▶ [Exercise prompt] Pick out each line with the word "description" from the material that follows.

——————

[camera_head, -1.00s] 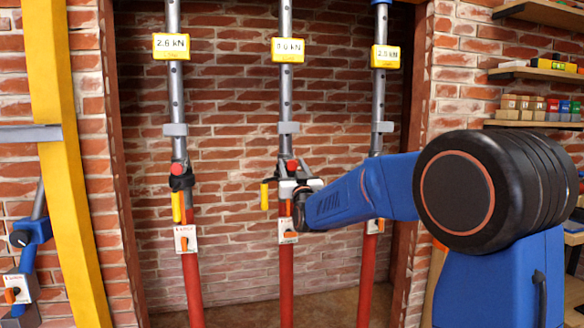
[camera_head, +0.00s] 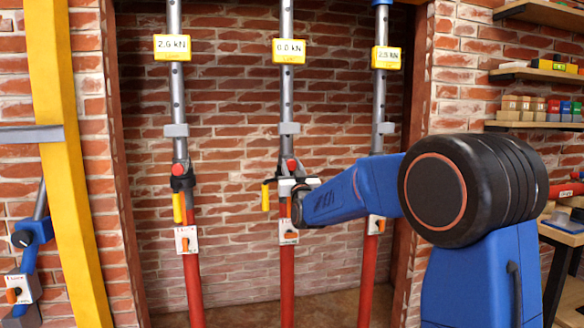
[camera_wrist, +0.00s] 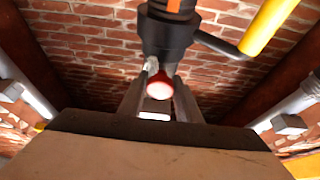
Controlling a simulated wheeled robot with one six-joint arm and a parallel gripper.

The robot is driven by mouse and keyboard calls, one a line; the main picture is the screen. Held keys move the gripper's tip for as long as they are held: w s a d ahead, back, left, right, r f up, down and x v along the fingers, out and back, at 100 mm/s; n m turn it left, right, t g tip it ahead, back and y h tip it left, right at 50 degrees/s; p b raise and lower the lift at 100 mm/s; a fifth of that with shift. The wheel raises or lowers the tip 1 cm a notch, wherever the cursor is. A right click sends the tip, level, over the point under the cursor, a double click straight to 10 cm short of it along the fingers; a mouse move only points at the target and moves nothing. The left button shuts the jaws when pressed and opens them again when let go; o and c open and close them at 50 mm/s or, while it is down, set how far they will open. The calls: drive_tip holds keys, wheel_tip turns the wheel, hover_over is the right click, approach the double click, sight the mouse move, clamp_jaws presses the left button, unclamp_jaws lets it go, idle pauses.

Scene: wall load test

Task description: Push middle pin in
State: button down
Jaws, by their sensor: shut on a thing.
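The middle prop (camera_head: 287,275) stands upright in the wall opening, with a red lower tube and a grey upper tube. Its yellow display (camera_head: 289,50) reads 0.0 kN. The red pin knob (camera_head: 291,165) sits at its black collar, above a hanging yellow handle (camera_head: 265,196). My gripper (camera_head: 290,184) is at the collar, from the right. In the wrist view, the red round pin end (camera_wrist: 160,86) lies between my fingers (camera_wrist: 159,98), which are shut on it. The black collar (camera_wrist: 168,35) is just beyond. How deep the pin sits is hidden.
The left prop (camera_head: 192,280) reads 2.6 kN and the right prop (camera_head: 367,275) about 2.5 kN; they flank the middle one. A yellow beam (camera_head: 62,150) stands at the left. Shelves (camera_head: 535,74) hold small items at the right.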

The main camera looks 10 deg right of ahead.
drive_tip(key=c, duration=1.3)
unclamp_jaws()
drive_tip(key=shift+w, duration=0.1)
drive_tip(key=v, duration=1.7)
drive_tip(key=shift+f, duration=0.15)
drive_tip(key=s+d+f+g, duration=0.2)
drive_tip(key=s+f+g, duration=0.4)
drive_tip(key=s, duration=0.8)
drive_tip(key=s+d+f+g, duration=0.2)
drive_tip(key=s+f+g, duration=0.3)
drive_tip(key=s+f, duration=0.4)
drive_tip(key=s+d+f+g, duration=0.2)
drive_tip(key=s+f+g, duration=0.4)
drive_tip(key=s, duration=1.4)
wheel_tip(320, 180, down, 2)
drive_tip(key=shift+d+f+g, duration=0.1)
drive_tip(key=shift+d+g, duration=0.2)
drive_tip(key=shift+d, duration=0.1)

——————

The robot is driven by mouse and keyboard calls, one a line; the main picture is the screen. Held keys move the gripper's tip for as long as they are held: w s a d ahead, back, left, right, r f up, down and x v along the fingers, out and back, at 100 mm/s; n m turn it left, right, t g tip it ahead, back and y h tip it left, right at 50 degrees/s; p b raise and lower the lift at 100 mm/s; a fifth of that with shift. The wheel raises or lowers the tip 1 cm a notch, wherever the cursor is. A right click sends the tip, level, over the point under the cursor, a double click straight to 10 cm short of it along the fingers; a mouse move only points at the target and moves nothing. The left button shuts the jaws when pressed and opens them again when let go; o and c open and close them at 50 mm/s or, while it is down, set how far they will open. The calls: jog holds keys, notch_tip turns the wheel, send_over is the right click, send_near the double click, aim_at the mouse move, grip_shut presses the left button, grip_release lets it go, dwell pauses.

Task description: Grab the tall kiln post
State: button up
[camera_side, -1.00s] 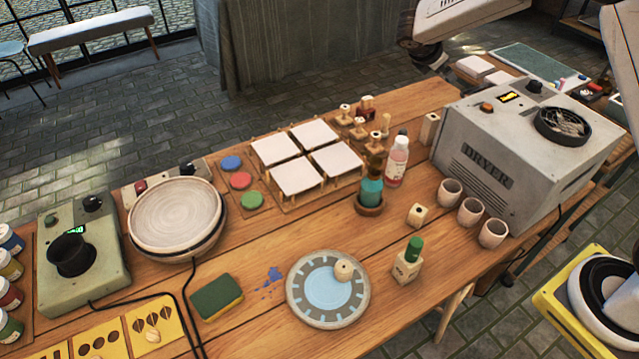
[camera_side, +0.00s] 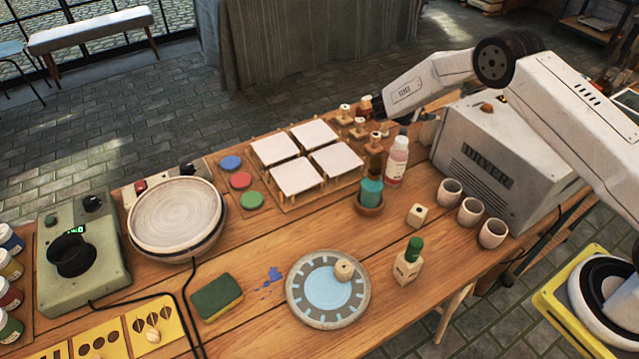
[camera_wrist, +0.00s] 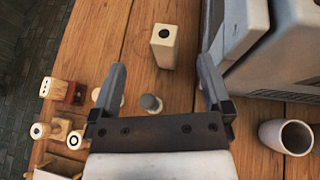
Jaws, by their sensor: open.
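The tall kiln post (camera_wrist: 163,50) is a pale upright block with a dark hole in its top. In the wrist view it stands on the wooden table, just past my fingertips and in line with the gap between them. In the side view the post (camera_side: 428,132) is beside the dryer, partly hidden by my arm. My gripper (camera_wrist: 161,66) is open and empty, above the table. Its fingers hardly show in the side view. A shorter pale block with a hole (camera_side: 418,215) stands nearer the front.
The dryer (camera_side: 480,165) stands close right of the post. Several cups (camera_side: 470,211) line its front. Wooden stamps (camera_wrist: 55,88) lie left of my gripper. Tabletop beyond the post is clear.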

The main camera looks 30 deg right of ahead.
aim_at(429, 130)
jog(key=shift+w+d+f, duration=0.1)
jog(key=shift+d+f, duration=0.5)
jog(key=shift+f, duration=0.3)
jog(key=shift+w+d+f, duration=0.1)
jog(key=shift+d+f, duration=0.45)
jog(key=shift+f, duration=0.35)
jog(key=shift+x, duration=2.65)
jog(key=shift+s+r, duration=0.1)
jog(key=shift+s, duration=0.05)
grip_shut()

——————

▶ [Completed exercise]
Task description: Push middle pin in
Task description: Grab the tall kiln post

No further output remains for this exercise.